Jones mostly goes for the talking-heads format, but it helps that all his subjects are articulate and aren’t short of fresh insights to offer on Hitchcock. Hitchcock’s key attributes, such as his obsessive precision of framing and staging or his belief that actors should be herded like cattle, are discussed by similarly precise filmmakers like Fincher and Anderson or more adaptable ones like Linklater. The film also gives non-canonical Hitchcock films their due, be it Blackmail (1929), which was supposed to be a silent film but was forced to accommodate the newly introduced sound technology, or The Lodger (1927), which according to Hitchcock was his first exercise in style.

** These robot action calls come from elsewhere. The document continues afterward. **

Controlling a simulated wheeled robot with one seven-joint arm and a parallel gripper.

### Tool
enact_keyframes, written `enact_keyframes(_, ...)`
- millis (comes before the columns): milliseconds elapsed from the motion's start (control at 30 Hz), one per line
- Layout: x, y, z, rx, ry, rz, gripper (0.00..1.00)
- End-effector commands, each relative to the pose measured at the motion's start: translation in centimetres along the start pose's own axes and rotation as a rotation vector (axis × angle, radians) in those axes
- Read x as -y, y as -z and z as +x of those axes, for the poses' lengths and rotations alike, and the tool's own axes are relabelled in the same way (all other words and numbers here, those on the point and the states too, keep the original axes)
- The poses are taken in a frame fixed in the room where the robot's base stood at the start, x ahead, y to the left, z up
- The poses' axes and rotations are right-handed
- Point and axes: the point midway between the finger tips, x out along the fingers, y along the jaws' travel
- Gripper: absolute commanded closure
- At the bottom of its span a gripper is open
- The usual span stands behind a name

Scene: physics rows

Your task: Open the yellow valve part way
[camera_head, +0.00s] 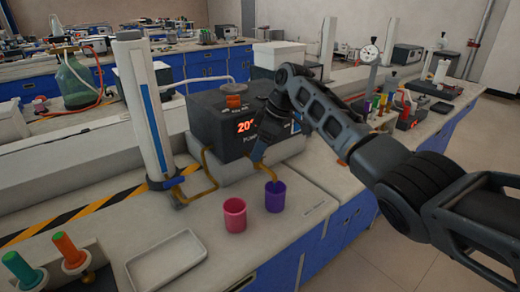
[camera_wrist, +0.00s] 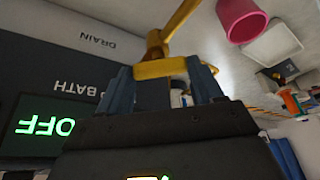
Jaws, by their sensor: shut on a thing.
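My gripper (camera_wrist: 162,82) is shut on the handle, one finger at each side. A brass spout (camera_wrist: 181,17) runs up from the fitting. In the head view my gripper (camera_head: 259,153) is at the right front of the dark box (camera_head: 215,118) and mostly hides the valve. The end of the spout (camera_head: 269,174) shows just above a purple cup (camera_head: 275,198). How far the valve is turned is unclear.
A pink cup (camera_head: 235,216) stands left of the purple cup. A brass tube (camera_head: 207,170) bends from the box toward a tall column (camera_head: 146,110). A shallow white tray (camera_head: 166,258) and coloured-handled tools (camera_head: 68,248) are at the front left. Bare bench lies right of the cups.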

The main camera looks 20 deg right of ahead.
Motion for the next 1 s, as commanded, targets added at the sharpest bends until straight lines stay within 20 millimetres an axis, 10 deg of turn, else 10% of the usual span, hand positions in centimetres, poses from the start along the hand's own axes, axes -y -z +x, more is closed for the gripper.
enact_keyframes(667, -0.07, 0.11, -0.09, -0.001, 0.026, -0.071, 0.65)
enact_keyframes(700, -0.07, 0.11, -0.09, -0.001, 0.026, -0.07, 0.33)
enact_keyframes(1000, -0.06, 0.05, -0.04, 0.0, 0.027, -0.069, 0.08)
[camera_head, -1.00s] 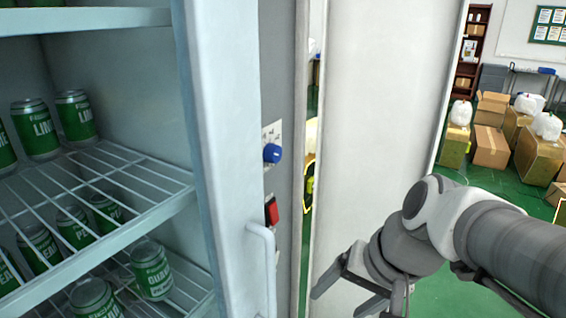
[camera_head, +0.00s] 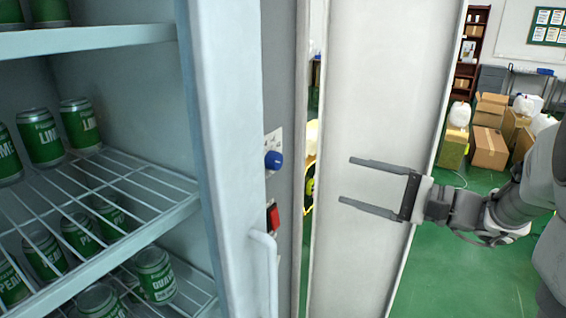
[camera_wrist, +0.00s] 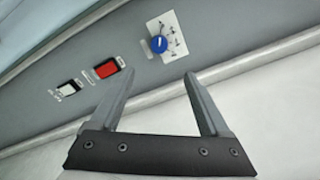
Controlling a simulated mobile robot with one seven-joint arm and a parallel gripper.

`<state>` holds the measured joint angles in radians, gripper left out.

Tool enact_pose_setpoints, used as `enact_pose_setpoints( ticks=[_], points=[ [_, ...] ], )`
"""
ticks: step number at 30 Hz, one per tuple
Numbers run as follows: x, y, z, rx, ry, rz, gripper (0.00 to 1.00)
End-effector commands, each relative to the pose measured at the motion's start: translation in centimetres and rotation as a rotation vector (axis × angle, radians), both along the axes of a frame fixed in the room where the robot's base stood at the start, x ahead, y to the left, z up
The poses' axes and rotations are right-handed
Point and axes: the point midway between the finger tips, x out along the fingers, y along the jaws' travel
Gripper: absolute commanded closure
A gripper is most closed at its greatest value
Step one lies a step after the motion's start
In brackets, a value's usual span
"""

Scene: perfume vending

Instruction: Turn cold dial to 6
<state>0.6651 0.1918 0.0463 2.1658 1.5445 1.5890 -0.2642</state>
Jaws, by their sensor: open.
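The cold dial (camera_head: 273,160) is a blue knob on a white marked plate on the grey side panel of the fridge. It also shows in the wrist view (camera_wrist: 159,44), above and between my fingertips, with a pale pointer line; the scale numbers are too small to read. My gripper (camera_head: 345,180) is open and empty, to the right of the dial, with its fingers pointing left toward the panel. In the wrist view my gripper (camera_wrist: 158,76) is apart from the dial.
A red switch (camera_head: 272,217) sits below the dial, and a white switch (camera_wrist: 68,88) lies beyond it. The fridge door handle (camera_head: 264,270) sticks out lower down. Cans (camera_head: 154,275) stand on wire shelves at left. A pale panel (camera_head: 375,90) stands behind my gripper.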

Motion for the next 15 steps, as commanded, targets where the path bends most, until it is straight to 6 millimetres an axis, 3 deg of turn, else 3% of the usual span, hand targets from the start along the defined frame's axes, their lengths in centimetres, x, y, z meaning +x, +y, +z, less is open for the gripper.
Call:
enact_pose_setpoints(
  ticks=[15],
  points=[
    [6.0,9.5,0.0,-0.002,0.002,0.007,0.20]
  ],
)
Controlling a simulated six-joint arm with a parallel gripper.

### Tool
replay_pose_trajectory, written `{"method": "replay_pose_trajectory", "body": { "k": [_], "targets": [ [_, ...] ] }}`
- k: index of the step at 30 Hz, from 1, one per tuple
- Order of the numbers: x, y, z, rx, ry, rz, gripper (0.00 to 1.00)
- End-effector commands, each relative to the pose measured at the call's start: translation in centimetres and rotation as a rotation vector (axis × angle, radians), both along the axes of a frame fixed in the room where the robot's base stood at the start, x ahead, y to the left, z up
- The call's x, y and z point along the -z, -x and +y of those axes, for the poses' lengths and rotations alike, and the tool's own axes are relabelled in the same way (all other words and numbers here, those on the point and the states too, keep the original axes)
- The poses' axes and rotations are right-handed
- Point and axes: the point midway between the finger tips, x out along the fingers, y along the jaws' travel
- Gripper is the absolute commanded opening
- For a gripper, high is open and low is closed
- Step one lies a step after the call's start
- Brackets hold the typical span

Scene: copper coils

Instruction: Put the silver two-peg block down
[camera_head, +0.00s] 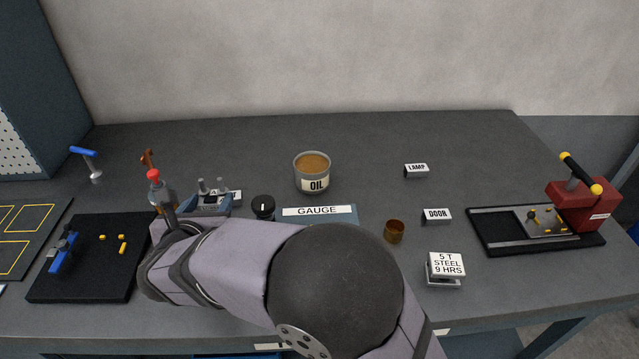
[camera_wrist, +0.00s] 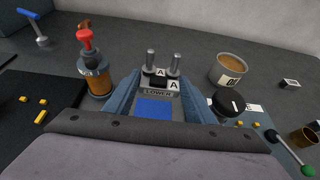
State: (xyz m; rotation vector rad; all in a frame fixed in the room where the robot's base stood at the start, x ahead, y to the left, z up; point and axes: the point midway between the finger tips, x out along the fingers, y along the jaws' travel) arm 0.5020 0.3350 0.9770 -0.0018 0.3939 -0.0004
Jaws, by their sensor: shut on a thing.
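The silver two-peg block (camera_wrist: 158,92) sits between the two blue-grey fingers of my gripper (camera_wrist: 160,84), which is shut on it. Its two metal pegs point up, and black-and-white "A" marks and a "LOWER" label show on it. In the head view the block's pegs (camera_head: 212,186) rise between the fingers of my gripper (camera_head: 210,203), left of the middle of the bench. The block looks upright. Its underside is hidden, so I cannot tell whether it touches the bench. A partly covered white label lies just behind it.
A red-topped bottle (camera_head: 156,190) stands close left of my gripper. A black knob (camera_head: 263,206), the GAUGE plate (camera_head: 318,213) and an OIL tin (camera_head: 312,173) are to the right. A black mat (camera_head: 85,280) with yellow pieces lies left. The back of the bench is mostly clear.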

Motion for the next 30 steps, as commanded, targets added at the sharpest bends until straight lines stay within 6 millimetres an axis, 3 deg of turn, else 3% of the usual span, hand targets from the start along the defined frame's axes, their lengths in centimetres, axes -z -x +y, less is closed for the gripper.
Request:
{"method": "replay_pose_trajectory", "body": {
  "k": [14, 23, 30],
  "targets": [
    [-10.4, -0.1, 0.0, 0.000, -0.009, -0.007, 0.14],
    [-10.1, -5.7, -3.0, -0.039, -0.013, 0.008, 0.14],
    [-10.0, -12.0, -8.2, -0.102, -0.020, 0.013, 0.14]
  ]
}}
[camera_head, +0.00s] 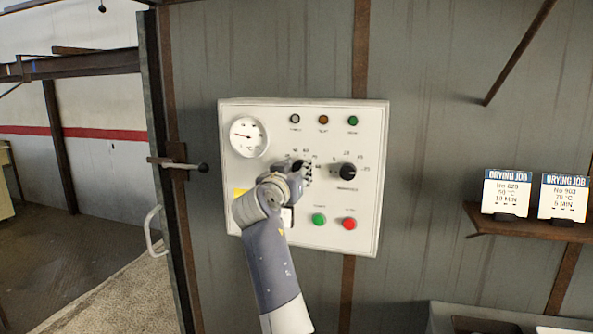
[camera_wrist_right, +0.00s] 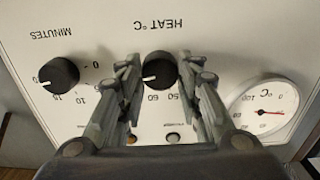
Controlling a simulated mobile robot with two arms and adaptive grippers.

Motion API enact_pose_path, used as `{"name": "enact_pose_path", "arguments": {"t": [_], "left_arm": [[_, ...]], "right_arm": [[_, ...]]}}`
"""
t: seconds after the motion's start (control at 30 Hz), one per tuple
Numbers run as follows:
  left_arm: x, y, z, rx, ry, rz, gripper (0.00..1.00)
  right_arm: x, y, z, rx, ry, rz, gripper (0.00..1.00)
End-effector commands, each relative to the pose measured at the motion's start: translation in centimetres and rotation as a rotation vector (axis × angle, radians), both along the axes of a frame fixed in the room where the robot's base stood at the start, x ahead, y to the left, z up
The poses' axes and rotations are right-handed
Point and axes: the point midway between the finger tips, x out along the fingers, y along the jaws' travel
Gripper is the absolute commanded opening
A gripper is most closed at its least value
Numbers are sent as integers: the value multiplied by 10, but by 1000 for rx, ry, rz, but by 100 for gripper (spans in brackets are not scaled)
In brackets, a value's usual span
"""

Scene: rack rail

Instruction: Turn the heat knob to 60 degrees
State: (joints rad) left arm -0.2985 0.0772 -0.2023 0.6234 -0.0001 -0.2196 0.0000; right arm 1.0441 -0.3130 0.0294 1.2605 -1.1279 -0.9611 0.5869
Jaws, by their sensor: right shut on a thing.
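The white control panel (camera_head: 270,110) is on the grey wall. My right gripper (camera_head: 300,170) reaches its middle and covers most of the heat knob in the head view. In the wrist view, which shows the panel upside down, the black heat knob (camera_wrist_right: 160,70) sits between the fingers of my right gripper (camera_wrist_right: 158,72), shut on it. Its white mark points left in that view. The printed 60 and 50 show just below the knob; a finger hides part of the scale. My left gripper is not in view.
The black minutes knob (camera_head: 348,172) is right of the gripper. A round dial gauge (camera_head: 249,137) is at the panel's upper left. Green (camera_head: 319,219) and red (camera_head: 349,223) buttons sit below. Two drying job cards (camera_head: 506,192) stand on a shelf (camera_head: 530,229) at right.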

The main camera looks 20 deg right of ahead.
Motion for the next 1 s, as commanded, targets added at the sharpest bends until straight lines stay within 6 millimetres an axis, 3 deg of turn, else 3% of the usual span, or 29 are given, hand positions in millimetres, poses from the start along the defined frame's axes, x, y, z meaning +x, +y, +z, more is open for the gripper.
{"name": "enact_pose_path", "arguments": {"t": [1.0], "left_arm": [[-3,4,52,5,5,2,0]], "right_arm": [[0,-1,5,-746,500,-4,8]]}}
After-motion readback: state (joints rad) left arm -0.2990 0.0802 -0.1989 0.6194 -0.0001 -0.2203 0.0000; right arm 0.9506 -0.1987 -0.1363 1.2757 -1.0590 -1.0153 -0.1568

Jones makes interesting choices for archival material. When Hitchcock’s famous definition of suspense does appear, it’s in a clip from Easy Virtue in which he busts the common connection between suspense and fear. “There’s no such thing as a face. It’s non-existent until the light hits it,” Hitchcock pronounces.
Elsewhere, when Truffaut asks him about the influence of religion in his films, Hitchcock commandingly asks him to go off record. This camaraderie between the two auteurs, belonging to different generations, cultures and systems, forms an absorbing narrative running in parallel with the discussions on filmmaking. Hitchcock was nearing the end of his career (he made only three films after the book was published,) Truffaut was only three feature films old but was already an international icon thanks to his breakout feature The 400 Blows (1959).
Truffaut considered Hitchcock his idol, but Hitchcock too owed to Truffaut the fact that his films came to be taken seriously as an art form. In a delicious little irony, the auteur theory makes a case for the director’s personal vision, whereas Hitchcock’s musings clearly indicate that mass acceptance meant a great deal to him. Near the beginning of the film, Hitchcock says he doesn’t quite know why his films always seem so fresh. This was because, as Hitchcock/Truffaut clearly illustrates, the fact that Hitchcock knew how to refract his personal obsessions and whims through the lens of mass entertainment.
Many have criticised the documentary for not featuring a single female interviewee, and rightly so. Director James Gray offers up a fascinating reading of why we’re never shown Kim Novak’s perspective in the scenes in which Jimmy Stewart stalks her character in Vertigo.
As a counterpoint, filmmaker Jenni Olson’s excellent personal essay documentary, The Royal Road (2015), reappropriates both Vertigo and its setting, the San Francisco Bay area, to narrate both the colonial history of the place and musings on her own unrequited love affair that tied her to the place. Olson shoots languid shots at iconic Vertigo locations – the San Francisco Bridge, the lake in which Madeleine pretends to attempt suicide –subverting what these locations signify in the context of cinematic history and coming to terms with her gender dysphoria.